A special three-week synod focused on the Amazon region due to be held at the Vatican in Rome, Italy, in October 2019 has antagonized the Bolsonaro government, which regards it as an interference in Brazil's national sovereignty.

The Synod has a seemingly innocuous sounding name: "Amazonia: New Paths for the Church and for an Integral Ecology." However, for the Brazilian president's National Security Adviser General Augusto Heleno, head of the Internal Security Cabinet, the GSI, "it's worrying and we want to neutralize it."

Heleno worries that the progressive clergy will use the Synod to criticize the government's Amazon policies, which, though still taking shape, are likely to include a ban on all further demarcation of indigenous reserves, the opening of indigenous lands to mining concessions, and the building of numerous infrastructure mega-projects, including roads, railways, and dams—policies that could heavily impact conservation areas and indigenous reserves, and cause a big uptick in deforestation, putting Brazil's 2015 Paris Climate Agreement carbon reduction targets at risk.

Although today's Catholic church is no longer the powerful political force it once was, it seems the Bolsonaro government, elected with massive support from the evangelical churches, still is very concerned about its influence. Likewise, the retired generals and other high military officers who hold key posts in the government, who seem to be setting Bolsonaro's Amazon agenda. Many of them seem to maintain a mindset similar to that held during the 1964–85 dictatorship, where any foreign power that wields Amazon influence is suspected of plotting to internationalize the region, using indigenous territories as springboards.
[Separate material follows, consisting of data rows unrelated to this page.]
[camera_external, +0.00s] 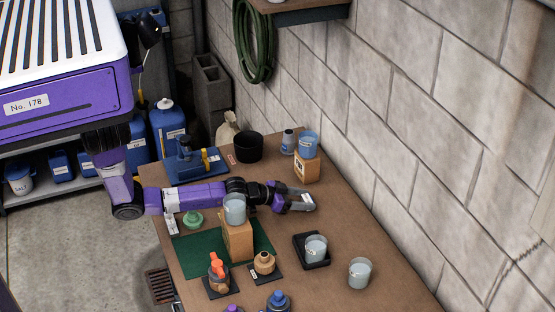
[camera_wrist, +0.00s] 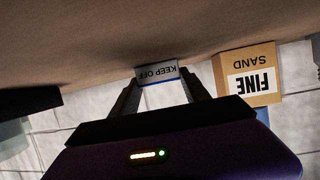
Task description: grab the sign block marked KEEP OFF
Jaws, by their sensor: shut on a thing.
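The sign block marked KEEP OFF (camera_wrist: 157,73) is a small grey-white block with a blue edge; its lettering appears upside down in the wrist view. It sits between the two fingers of my gripper (camera_wrist: 162,88), which is shut on it. In the external view my gripper (camera_external: 300,202) reaches low over the right half of the table, and the block there is mostly hidden by the fingers. Whether the block touches the tabletop is hard to tell.
A FINE SAND block (camera_wrist: 248,78) stands close by, with a blue cup (camera_external: 308,145) on top in the external view. A tan block bearing a clear cup (camera_external: 235,210) stands near my forearm. A cup on a black tray (camera_external: 312,262) is in front; bare table (camera_external: 355,215) lies right.

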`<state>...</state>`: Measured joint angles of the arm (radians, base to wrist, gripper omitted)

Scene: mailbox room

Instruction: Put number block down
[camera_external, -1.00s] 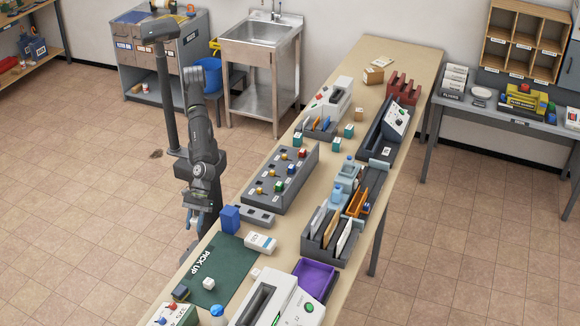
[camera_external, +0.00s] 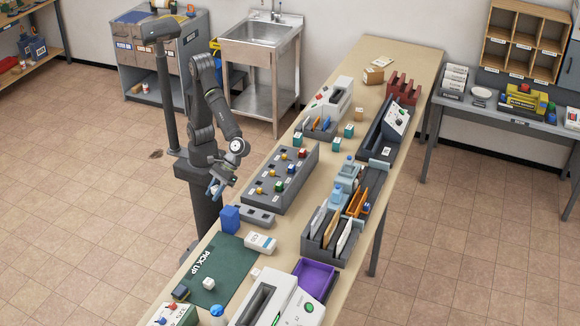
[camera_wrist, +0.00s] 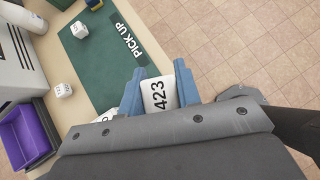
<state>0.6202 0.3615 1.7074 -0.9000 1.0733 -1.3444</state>
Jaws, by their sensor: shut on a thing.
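My gripper (camera_external: 216,190) is beside the left edge of the long table, near the grey panel with knobs. In the wrist view, its blue fingers (camera_wrist: 153,90) are shut on a white number block (camera_wrist: 159,97) marked 423. The block is held off any surface, with the floor and table edge below it.
A blue block (camera_external: 230,218), a white box (camera_external: 260,243) and a purple tray (camera_external: 316,276) stand near the mat. The grey knob panel (camera_external: 262,196) lines the table's left edge. Several holders and devices crowd the table. Much of the mat is bare.

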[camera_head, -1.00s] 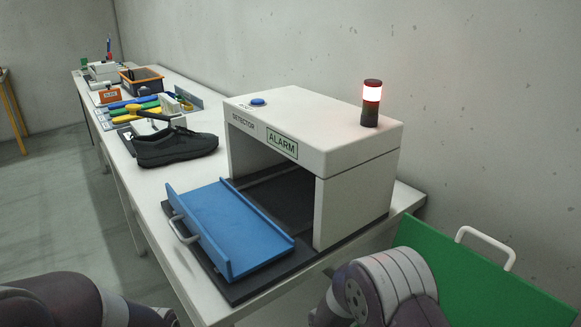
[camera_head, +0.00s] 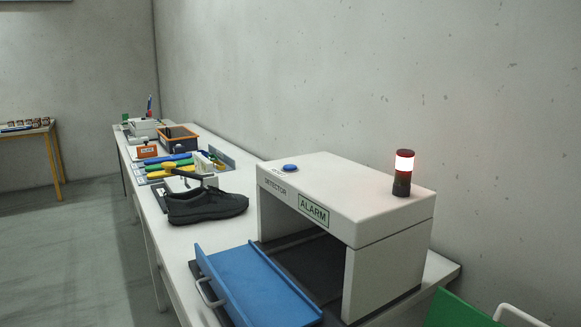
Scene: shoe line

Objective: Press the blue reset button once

The government's strategy for neutralizing the Amazon Synod reportedly includes the deploying of intelligence agents to monitor preparatory meetings and putting diplomatic pressure on the Italian government to intercede with the Vatican to avoid, or at least tone down, criticism of Brazil's Amazon policies. The government is also demanding the right to participate in the synod, an extremely unusual request.